◆ Challenge
Check each line of the records below and collect those that include the word "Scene".
** Begin Material shown **
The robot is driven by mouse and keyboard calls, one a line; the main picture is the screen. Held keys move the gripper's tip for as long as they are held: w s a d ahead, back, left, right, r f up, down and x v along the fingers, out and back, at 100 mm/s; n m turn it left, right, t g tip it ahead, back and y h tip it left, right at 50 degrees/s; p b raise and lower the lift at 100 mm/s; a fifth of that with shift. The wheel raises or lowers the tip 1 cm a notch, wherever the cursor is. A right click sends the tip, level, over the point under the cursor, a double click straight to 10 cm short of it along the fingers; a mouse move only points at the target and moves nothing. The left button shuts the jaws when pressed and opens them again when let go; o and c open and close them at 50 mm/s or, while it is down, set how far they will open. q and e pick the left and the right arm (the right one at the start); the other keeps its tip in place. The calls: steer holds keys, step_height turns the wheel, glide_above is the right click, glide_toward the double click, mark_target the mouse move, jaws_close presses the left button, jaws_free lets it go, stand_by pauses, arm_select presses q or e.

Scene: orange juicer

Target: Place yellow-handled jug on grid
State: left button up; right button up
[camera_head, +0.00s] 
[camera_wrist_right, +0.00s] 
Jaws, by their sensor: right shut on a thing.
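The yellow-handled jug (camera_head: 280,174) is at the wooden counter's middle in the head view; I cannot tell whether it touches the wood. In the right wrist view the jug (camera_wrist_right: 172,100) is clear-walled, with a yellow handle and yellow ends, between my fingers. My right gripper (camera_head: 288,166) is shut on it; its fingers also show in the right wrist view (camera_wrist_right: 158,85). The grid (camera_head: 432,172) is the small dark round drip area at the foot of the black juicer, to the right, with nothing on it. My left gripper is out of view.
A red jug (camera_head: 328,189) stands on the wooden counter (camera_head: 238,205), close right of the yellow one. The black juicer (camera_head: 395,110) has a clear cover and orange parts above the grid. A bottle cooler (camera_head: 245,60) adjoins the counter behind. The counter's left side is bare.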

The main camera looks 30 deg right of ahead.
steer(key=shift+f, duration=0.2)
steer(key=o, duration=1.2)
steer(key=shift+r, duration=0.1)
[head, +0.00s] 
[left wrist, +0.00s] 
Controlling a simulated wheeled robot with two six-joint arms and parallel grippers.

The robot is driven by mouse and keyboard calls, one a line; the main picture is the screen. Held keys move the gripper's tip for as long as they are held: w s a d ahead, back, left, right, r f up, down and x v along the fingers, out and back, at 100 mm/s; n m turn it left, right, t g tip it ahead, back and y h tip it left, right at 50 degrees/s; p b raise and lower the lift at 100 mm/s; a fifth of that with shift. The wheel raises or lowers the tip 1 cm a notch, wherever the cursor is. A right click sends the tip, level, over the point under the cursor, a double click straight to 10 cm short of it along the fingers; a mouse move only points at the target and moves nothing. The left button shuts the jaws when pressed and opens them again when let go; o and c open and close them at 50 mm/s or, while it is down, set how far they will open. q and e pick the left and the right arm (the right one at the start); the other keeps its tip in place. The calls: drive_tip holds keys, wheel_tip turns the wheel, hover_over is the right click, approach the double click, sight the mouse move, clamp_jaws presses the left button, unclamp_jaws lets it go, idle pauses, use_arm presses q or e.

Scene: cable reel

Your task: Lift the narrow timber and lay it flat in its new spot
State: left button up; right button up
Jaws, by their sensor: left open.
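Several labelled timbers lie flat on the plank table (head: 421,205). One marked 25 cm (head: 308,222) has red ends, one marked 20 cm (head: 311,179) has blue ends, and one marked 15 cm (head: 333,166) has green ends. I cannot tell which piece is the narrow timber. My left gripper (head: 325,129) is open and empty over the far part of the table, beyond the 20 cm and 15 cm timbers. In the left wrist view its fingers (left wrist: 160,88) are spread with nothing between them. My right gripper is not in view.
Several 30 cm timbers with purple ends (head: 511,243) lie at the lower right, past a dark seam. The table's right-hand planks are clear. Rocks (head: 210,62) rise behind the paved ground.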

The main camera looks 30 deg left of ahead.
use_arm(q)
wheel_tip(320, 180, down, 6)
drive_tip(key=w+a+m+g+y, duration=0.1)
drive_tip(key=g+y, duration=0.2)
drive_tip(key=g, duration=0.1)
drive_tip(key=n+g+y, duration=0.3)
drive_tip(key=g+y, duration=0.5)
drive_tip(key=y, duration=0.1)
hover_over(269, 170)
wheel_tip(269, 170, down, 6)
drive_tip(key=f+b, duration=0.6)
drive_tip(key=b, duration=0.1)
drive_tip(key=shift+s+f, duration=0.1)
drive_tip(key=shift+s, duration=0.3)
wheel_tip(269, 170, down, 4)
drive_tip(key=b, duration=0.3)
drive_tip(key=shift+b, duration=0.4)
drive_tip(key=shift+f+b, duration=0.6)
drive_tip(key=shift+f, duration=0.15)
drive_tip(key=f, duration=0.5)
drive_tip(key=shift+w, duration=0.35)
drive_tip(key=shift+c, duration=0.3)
** End Material shown **
◆ Task output
Scene: orange juicer
Scene: cable reel

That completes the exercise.